## START
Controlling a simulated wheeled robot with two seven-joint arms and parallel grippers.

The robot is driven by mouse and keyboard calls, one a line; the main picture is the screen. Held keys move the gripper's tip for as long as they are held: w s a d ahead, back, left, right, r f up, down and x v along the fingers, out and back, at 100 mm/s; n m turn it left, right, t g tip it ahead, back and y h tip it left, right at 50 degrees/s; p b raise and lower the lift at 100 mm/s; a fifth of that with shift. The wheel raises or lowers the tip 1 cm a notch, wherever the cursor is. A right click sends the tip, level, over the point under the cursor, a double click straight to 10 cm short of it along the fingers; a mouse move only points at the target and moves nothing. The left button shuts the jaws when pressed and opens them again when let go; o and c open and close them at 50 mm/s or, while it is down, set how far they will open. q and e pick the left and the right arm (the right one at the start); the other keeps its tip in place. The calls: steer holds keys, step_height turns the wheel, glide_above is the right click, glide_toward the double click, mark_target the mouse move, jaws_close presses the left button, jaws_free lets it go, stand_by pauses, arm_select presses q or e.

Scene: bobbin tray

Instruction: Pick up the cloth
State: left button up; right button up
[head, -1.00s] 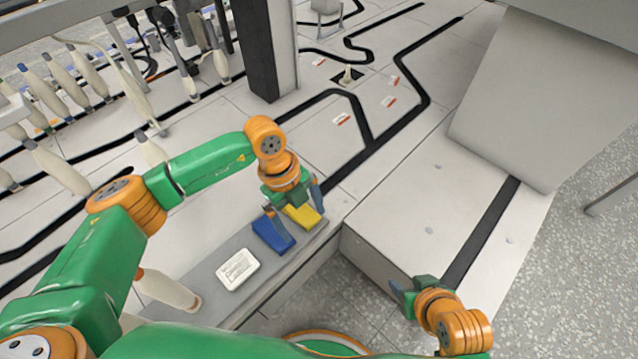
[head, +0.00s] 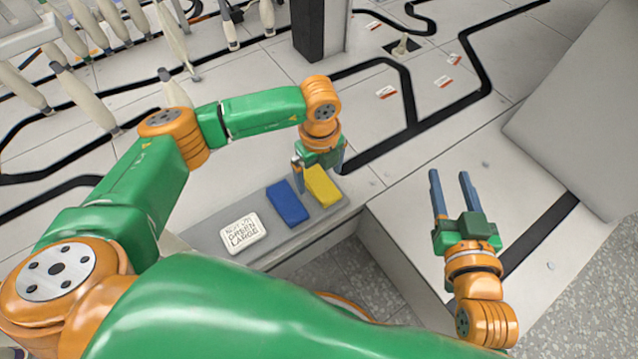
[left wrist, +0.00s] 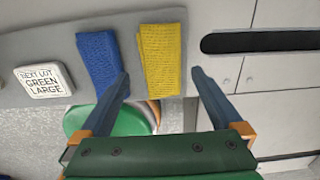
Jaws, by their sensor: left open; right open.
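A yellow folded cloth (head: 323,187) lies on the grey shelf, right of a blue folded cloth (head: 287,204). My left gripper (head: 318,172) is open and empty by the far end of the yellow cloth. In the left wrist view the yellow cloth (left wrist: 161,58) shows between the open fingers (left wrist: 160,75), and the blue cloth (left wrist: 98,62) lies just left of them. I cannot tell the gripper's height above the cloth. My right gripper (head: 450,174) is open and empty above the pale surface at the right, its fingers pointing away from me.
A white sign reading "NEXT LOT GREEN LARGE" (head: 242,233) lies left of the blue cloth on the grey shelf (head: 197,232). Pale bobbins (head: 88,100) hang at the left behind my left arm. A dark post (head: 308,30) stands behind. A large grey panel (head: 580,110) stands right.

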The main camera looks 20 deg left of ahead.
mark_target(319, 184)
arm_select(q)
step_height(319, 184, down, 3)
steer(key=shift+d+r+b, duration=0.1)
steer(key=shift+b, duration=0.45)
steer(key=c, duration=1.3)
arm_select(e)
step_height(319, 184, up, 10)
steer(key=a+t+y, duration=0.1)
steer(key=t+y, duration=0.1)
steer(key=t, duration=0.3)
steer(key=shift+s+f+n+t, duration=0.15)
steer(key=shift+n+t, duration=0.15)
## END
**PROBLEM DESCRIPTION**
Skip the pictures. Please copy exactly the lines from the one with "[left wrist, +0.00s]" through the final line of the material above, both ends included.

**RESPONSE TO THIS TASK**
[left wrist, +0.00s] 
Jaws, by their sensor: left open; right open.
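A yellow folded cloth (head: 323,187) lies on the grey shelf, right of a blue folded cloth (head: 287,204). My left gripper (head: 318,172) is open and empty by the far end of the yellow cloth. In the left wrist view the yellow cloth (left wrist: 161,58) shows between the open fingers (left wrist: 160,75), and the blue cloth (left wrist: 98,62) lies just left of them. I cannot tell the gripper's height above the cloth. My right gripper (head: 450,174) is open and empty above the pale surface at the right, its fingers pointing away from me.
A white sign reading "NEXT LOT GREEN LARGE" (head: 242,233) lies left of the blue cloth on the grey shelf (head: 197,232). Pale bobbins (head: 88,100) hang at the left behind my left arm. A dark post (head: 308,30) stands behind. A large grey panel (head: 580,110) stands right.

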The main camera looks 20 deg left of ahead.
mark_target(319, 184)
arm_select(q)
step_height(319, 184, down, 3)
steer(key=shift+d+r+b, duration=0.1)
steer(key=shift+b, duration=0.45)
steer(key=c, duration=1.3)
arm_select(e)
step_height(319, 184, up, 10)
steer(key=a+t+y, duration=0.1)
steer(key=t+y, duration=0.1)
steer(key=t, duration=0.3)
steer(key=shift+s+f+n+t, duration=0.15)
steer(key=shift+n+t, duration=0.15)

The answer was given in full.